Les enjeux de l’IA sur l’emploi et les compétences

Le développement de l’intelligence artificielle entraîne l’automatisation d’un grand nombre de tâches et modifiera donc les métiers et les entreprises. Cette transition technologique importante pourrait ainsi impacter la majorité des actifs et en particulier les populations les plus fragiles, concernées par les métiers dont les tâches seraient automatisables. Il existe une fracture numérique dans l’accès aux nouvelles technologies, qui génère des inégalités en fonction de l’âge, du sexe et de la situation socioéconomique.

En tout état de cause, l’IA devrait aussi conduire à une nouvelle distribution du travail entre l’homme et la machine, génératrice de nouveaux emplois et sur la base de compétences nouvelles.C’est cette complémentarité hommes-machines qui, selon Cédric Villani, est au cœur des priorités.
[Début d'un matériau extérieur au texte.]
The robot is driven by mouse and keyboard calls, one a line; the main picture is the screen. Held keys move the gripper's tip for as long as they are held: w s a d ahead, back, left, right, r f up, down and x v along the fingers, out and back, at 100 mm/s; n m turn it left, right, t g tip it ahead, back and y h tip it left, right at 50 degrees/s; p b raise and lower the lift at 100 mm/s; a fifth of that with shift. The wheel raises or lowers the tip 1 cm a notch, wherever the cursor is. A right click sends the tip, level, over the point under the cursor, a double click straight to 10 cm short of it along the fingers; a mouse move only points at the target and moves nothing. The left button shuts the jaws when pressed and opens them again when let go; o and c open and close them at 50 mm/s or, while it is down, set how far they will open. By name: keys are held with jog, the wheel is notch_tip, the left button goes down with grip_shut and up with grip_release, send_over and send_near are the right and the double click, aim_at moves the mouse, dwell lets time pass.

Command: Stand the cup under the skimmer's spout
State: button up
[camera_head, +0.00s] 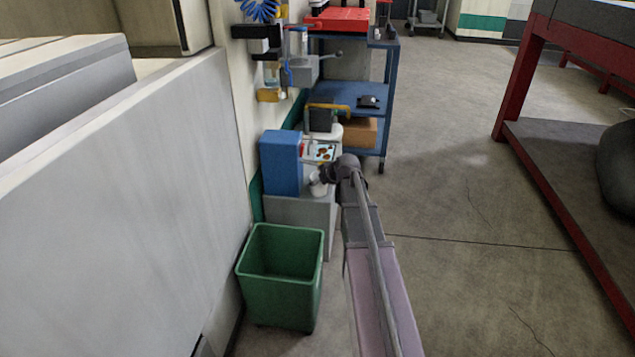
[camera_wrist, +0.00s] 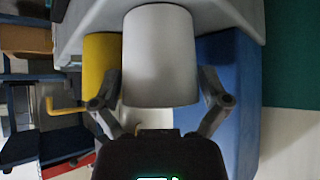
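My gripper (camera_head: 326,176) is low over the grey cabinet top in the head view. In the wrist view my gripper (camera_wrist: 160,88) has a finger against each side of a plain white cup (camera_wrist: 160,50). The cup (camera_head: 318,188) shows small and pale below the gripper in the head view; whether it rests on the grey top cannot be told. A blue box (camera_head: 281,162) stands to its left, and fills the right of the wrist view. A yellow cylinder (camera_wrist: 101,65) is partly hidden behind the cup. I cannot clearly make out the skimmer's spout.
The cabinet (camera_head: 300,212) also bears a tray of small items (camera_head: 320,151). A green bin (camera_head: 283,280) stands in front. A blue shelf cart (camera_head: 350,95) is behind. A red-framed bench (camera_head: 522,80) is at the right, with open floor between.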

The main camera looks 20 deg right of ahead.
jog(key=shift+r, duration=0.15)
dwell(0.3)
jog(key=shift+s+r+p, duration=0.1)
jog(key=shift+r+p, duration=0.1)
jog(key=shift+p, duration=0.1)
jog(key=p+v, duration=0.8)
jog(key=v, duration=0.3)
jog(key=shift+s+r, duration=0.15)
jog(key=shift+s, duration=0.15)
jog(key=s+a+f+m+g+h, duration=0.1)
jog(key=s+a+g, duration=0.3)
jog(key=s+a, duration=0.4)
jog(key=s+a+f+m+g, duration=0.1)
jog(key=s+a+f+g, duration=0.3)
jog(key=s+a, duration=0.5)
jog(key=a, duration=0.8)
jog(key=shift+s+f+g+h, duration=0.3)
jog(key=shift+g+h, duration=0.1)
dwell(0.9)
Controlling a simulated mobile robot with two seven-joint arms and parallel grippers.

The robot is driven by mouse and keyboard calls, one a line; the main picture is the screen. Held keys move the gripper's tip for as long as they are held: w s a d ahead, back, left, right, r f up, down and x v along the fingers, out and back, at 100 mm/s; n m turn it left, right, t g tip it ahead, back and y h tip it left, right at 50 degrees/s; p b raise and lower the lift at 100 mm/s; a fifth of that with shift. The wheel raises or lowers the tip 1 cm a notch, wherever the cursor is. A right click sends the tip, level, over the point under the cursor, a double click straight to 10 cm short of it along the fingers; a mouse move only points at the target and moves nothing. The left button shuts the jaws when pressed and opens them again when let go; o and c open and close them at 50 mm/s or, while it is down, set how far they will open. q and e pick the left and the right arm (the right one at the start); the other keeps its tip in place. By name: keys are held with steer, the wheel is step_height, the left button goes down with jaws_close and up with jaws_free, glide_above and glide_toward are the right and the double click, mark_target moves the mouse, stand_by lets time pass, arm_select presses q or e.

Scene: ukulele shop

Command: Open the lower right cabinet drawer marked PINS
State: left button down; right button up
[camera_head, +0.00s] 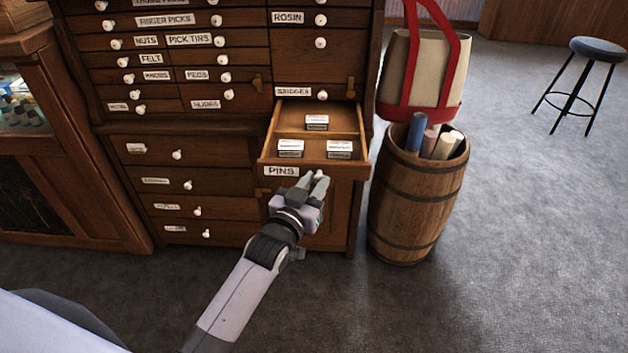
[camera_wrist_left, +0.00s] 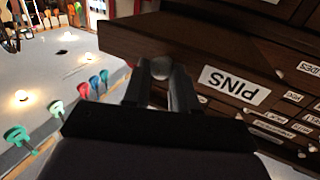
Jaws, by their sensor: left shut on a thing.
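The drawer marked PINS (camera_head: 345,172) stands pulled out from the lower right of the dark wooden cabinet. Its white label also shows upside down in the left wrist view (camera_wrist_left: 234,85). Three small labelled boxes (camera_head: 290,148) sit inside the drawer. My left gripper (camera_head: 313,181) is at the drawer front, just right of the label. In the left wrist view its fingers (camera_wrist_left: 161,82) are shut on the round drawer knob (camera_wrist_left: 160,67). My right gripper is in neither view.
A wooden barrel (camera_head: 415,205) with rolled papers stands close right of the drawer, with a red and cream bag (camera_head: 425,75) behind it. A glass-fronted case (camera_head: 60,165) is at left. A stool (camera_head: 598,50) stands far right. Floor in front is clear.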

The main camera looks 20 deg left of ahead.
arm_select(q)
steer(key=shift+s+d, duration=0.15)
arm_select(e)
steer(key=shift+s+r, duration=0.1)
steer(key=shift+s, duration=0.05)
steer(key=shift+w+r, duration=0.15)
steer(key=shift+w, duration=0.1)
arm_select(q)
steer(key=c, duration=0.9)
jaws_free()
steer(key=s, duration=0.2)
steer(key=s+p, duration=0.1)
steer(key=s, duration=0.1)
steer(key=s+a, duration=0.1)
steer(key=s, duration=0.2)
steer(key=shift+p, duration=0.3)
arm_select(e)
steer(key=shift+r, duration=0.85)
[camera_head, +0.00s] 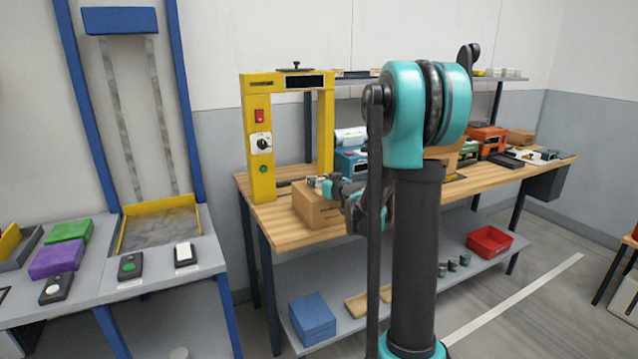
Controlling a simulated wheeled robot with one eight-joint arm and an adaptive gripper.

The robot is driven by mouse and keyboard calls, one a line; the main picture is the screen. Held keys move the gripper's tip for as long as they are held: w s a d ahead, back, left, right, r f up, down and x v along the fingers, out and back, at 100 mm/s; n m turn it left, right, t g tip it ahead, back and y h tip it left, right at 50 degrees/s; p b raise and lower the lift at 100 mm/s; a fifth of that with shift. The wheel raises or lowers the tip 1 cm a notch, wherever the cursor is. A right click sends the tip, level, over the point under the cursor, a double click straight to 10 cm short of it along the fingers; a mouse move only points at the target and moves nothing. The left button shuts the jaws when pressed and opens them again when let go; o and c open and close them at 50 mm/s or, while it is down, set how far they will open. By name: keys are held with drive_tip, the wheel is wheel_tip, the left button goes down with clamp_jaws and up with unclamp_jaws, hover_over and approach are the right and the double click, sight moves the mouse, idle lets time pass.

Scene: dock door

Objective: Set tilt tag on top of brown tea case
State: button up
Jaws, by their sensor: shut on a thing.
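A brown box (315,211), which looks like the brown tea case, stands on the wooden bench at its left end, beside the yellow frame. My gripper (322,184) is at the top of this box and is shut on a small pale and dark thing (312,181), seemingly the tilt tag. The tag is too small to read, and I cannot tell whether it touches the box top. My arm hides the right side of the box area and part of the bench.
A yellow frame (261,160) with switches stands close behind and left of the box. A blue device (350,163) is behind my gripper. The bench front edge (290,242) is near. A red bin (490,241) and a blue box (312,319) sit on the lower shelf.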

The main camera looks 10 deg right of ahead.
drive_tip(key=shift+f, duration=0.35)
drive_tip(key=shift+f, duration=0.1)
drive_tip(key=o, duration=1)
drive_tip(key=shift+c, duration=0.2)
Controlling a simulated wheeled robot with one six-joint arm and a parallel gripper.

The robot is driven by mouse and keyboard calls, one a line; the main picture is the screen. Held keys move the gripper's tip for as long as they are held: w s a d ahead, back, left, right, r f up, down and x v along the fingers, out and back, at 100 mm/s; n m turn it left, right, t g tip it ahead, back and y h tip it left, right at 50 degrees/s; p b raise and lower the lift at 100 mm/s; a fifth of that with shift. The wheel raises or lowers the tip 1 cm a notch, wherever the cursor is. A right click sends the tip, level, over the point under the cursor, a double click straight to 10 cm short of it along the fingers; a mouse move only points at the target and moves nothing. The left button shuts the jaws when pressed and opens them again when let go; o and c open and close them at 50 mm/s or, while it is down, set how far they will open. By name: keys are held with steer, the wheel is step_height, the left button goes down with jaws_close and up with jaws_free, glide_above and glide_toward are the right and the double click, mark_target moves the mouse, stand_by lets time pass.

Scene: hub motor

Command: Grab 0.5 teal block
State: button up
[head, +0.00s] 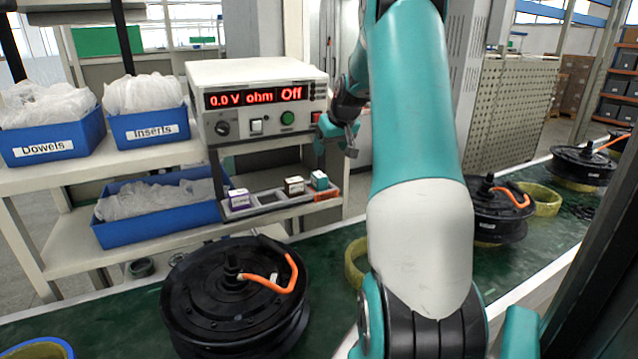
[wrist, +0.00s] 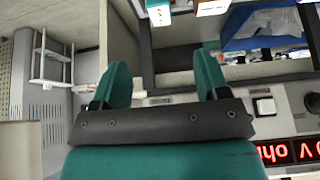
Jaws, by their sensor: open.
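The teal block (head: 319,181), with a white front, stands at the right end of a small grey tray (head: 268,201) on the shelf below the meter. A brown block (head: 294,186) and a purple block (head: 239,198) stand left of it in the same tray. My gripper (head: 338,141) is open and empty, above the teal block and beside the meter's right side. In the wrist view its two teal fingers (wrist: 161,78) are spread with nothing between them.
The meter (head: 258,100), reading 0.0 V ohm Off, stands close left of my gripper. Blue bins (head: 148,128) stand left of it, with another bin (head: 160,225) below. A black hub motor (head: 236,300) lies on the green conveyor in front.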

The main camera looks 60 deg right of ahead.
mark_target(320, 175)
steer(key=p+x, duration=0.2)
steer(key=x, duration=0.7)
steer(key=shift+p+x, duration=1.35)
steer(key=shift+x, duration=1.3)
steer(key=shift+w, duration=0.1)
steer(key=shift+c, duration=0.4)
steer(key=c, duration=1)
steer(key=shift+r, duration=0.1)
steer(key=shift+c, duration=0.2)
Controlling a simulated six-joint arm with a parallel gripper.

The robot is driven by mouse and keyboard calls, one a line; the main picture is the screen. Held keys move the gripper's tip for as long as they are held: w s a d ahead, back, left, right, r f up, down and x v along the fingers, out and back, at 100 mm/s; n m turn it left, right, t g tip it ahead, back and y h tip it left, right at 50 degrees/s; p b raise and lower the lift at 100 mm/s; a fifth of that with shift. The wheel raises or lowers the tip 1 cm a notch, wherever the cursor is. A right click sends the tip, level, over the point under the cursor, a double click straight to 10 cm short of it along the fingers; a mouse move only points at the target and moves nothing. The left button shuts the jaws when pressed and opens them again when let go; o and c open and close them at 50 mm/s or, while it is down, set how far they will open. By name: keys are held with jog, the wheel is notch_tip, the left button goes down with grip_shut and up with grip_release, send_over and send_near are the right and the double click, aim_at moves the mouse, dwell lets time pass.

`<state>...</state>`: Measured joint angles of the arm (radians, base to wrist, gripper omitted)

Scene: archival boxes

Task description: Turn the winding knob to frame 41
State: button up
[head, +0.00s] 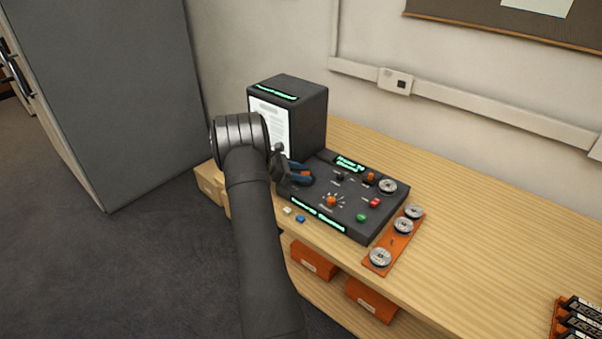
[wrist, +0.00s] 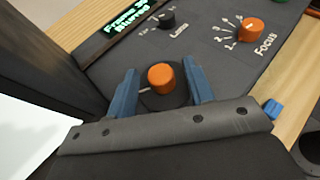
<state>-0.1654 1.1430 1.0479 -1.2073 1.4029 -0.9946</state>
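The winding knob is an orange knob (wrist: 161,78) on a dark round base with a white pointer mark, on the dark reader console. It also shows as a small orange patch in the head view (head: 306,174). My gripper (wrist: 160,85) is open, with one blue finger on each side of the knob and a visible gap on both sides. In the head view my gripper (head: 300,171) is over the console's left part. A green-lit frame display (wrist: 128,24) shows text starting "Frame"; its number is too blurred to read surely.
The console (head: 350,221) also has an orange focus knob (wrist: 250,28), a black lamp knob (wrist: 167,19), and red (head: 375,202) and green (head: 362,217) buttons. The reader's screen housing (head: 312,118) stands close behind my gripper. An orange strip with reels (head: 391,244) lies right.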

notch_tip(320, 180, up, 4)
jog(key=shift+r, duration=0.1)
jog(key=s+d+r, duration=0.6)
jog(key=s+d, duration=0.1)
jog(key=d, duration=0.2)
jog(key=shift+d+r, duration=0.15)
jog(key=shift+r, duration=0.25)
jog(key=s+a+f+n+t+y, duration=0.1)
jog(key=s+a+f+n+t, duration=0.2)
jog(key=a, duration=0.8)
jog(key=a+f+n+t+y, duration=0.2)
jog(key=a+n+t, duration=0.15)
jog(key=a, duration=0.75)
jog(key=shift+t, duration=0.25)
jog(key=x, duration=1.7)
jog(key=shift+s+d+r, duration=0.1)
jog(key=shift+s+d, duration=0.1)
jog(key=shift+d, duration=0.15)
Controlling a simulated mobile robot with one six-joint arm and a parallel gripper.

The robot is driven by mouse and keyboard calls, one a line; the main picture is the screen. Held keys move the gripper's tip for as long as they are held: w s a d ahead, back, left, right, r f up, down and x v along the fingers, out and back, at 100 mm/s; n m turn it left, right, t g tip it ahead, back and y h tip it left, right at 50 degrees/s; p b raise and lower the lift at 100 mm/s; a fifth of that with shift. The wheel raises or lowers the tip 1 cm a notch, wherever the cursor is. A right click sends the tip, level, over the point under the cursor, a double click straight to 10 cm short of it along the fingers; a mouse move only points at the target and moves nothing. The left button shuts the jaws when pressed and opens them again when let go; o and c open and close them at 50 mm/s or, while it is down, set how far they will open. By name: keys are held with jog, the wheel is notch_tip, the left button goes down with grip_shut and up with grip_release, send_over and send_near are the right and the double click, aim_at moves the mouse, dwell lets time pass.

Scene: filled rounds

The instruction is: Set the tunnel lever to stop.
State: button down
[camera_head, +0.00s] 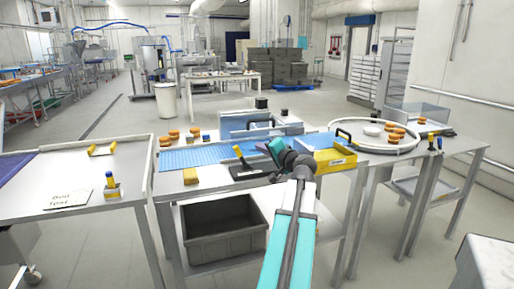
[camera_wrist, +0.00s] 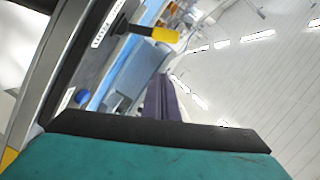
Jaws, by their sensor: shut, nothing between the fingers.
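A lever with a yellow grip (camera_head: 238,151) stands on a dark base plate (camera_head: 246,172) on the middle table. It leans to the upper left in the head view. My gripper (camera_head: 268,147) is just right of this lever, above the table, and looks apart from it. In the wrist view, a yellow grip (camera_wrist: 155,33) on a black stem shows at the upper left, beside a dark panel with white labels (camera_wrist: 108,22). The label words are too small to read. My gripper (camera_wrist: 165,103) is shut and empty.
A yellow tray (camera_head: 335,160) stands right of my gripper.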

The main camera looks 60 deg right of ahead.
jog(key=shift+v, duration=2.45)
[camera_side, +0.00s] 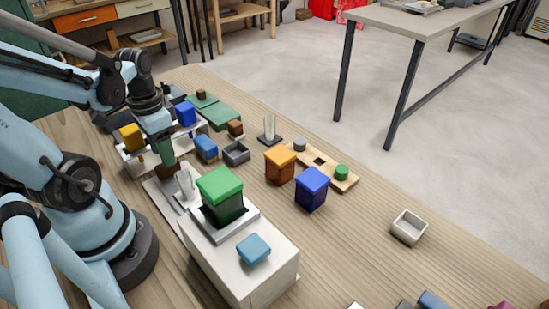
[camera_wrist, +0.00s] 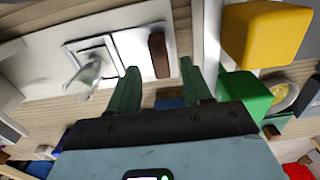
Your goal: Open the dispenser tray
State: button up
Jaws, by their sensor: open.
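A white dispenser panel (camera_wrist: 125,35) in the wrist view carries an upright brown handle (camera_wrist: 158,55) and a pale lever on a square plate (camera_wrist: 84,72). I cannot tell which part is the tray. My gripper (camera_wrist: 159,67) is open, its green fingers either side of the handle's near end, with a gap visible on both sides. In the side view my gripper (camera_side: 166,158) points down at the left, just above a brown piece (camera_side: 170,170) beside the white plate (camera_side: 160,195).
A blue block (camera_side: 254,249) lies on the white box. Orange (camera_side: 280,165) and blue (camera_side: 312,188) containers stand to the right. A yellow block (camera_wrist: 265,35) is close to my right finger in the wrist view. A small tray (camera_side: 408,227) sits on open table at right.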

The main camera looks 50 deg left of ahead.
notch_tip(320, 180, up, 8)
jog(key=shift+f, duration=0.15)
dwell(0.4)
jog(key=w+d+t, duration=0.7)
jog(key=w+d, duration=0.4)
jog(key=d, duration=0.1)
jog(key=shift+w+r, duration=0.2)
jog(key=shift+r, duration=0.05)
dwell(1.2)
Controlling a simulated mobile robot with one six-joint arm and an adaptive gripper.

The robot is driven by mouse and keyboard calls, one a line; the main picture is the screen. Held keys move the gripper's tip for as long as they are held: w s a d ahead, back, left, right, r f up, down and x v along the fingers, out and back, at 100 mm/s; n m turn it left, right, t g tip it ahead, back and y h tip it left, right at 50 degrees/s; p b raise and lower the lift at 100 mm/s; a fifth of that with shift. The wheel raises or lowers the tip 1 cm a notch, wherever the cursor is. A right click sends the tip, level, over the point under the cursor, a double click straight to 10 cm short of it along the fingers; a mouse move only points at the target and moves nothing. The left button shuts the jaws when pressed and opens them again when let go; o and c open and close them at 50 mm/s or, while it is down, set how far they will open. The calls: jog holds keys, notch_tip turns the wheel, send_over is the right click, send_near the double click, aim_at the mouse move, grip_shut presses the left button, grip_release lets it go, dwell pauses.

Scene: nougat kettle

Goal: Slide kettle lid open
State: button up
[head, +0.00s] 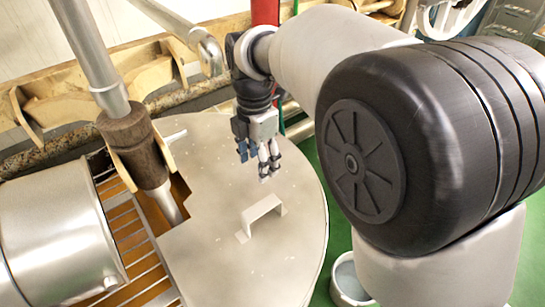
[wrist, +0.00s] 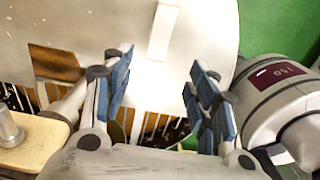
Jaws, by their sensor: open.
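The kettle lid (head: 285,255) is a large pale metal plate with a rounded right edge and a notch at its left side. Its handle (head: 262,214) is a raised bracket near the middle of the plate. My gripper (head: 257,162) is above the lid, behind the handle in the head view, apart from it and empty. In the wrist view my gripper (wrist: 160,78) shows its blue-padded fingers spread wide. The handle (wrist: 162,32) shows ahead of the gap between them, on the lid (wrist: 95,22). Brown slats show past the lid's edge, between the fingers.
A metal shaft with a wooden collar (head: 132,145) stands at the lid's left notch. A metal drum (head: 55,235) is at the lower left. A wooden beam (head: 60,90) runs behind. In the wrist view, a grey cylinder (wrist: 262,98) with a dark label is close on the right.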

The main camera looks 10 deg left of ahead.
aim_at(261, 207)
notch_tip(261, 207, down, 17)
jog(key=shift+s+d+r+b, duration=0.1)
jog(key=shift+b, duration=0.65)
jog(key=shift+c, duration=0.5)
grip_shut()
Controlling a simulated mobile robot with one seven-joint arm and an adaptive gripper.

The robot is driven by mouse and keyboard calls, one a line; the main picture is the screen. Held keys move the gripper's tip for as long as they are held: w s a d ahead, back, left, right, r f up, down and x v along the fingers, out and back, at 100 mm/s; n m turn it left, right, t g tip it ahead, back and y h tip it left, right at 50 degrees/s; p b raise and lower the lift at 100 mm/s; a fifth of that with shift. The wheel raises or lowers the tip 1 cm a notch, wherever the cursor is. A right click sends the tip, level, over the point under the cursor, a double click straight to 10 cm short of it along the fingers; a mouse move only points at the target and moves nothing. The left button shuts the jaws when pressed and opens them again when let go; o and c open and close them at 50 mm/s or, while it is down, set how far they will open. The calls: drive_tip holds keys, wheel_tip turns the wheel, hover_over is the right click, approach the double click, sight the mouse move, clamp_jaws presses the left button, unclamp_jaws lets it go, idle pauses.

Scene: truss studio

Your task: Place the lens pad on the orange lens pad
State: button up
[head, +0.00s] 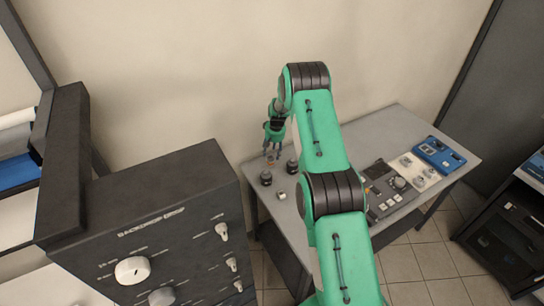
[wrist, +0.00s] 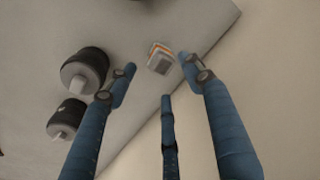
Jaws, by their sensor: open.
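In the wrist view a small square stack lies on the table: a grey and white lens pad (wrist: 159,64) with the orange lens pad (wrist: 161,47) showing along its edge. The grey pad appears to lie over the orange one, slightly offset; full contact is hard to tell. My gripper (wrist: 160,76) has its three blue fingers spread, with nothing between them. The stack is beyond the fingertips, between the two upper ones, with a gap to each. In the head view my gripper (head: 272,152) points down over the table's left back part; the pads are too small to make out clearly there.
Two dark cylinders (head: 266,178) (head: 292,165) stand near my gripper on the grey table (head: 375,140); they also show in the wrist view (wrist: 84,68). A small pale object (head: 281,195) lies in front. A control panel, white tray (head: 412,171) and blue case (head: 439,154) occupy the right side.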

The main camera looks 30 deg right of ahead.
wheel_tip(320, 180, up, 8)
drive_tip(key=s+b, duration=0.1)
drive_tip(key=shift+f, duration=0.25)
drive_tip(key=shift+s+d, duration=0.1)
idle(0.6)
Elle gagnerait à être développée autour de deux objectifs : être saine (notamment au regard des enjeux éthiques) et permettre à l’être humain de développer ses compétences.

En miroir des 4 critères définissant le caractère automatisable d’une tâche, il est possible de définir les compétences à développer pour aller vers une complémentarité capacitante hommes-machines :

  • Les capacités cognitives transversales (compréhension du langage, des nombres, capacité de résolution de problèmes, etc.) ;
  • Les capacités créatives ;
  • Les compétences sociales et situationnelles (travail en équipe, autonomie…) ;
  • Les capacités de précision relatives à la perception et à la manipulation (telles que la dextérité manuelle par exemple).

Ces transformations et leurs conséquences doivent être anticipées.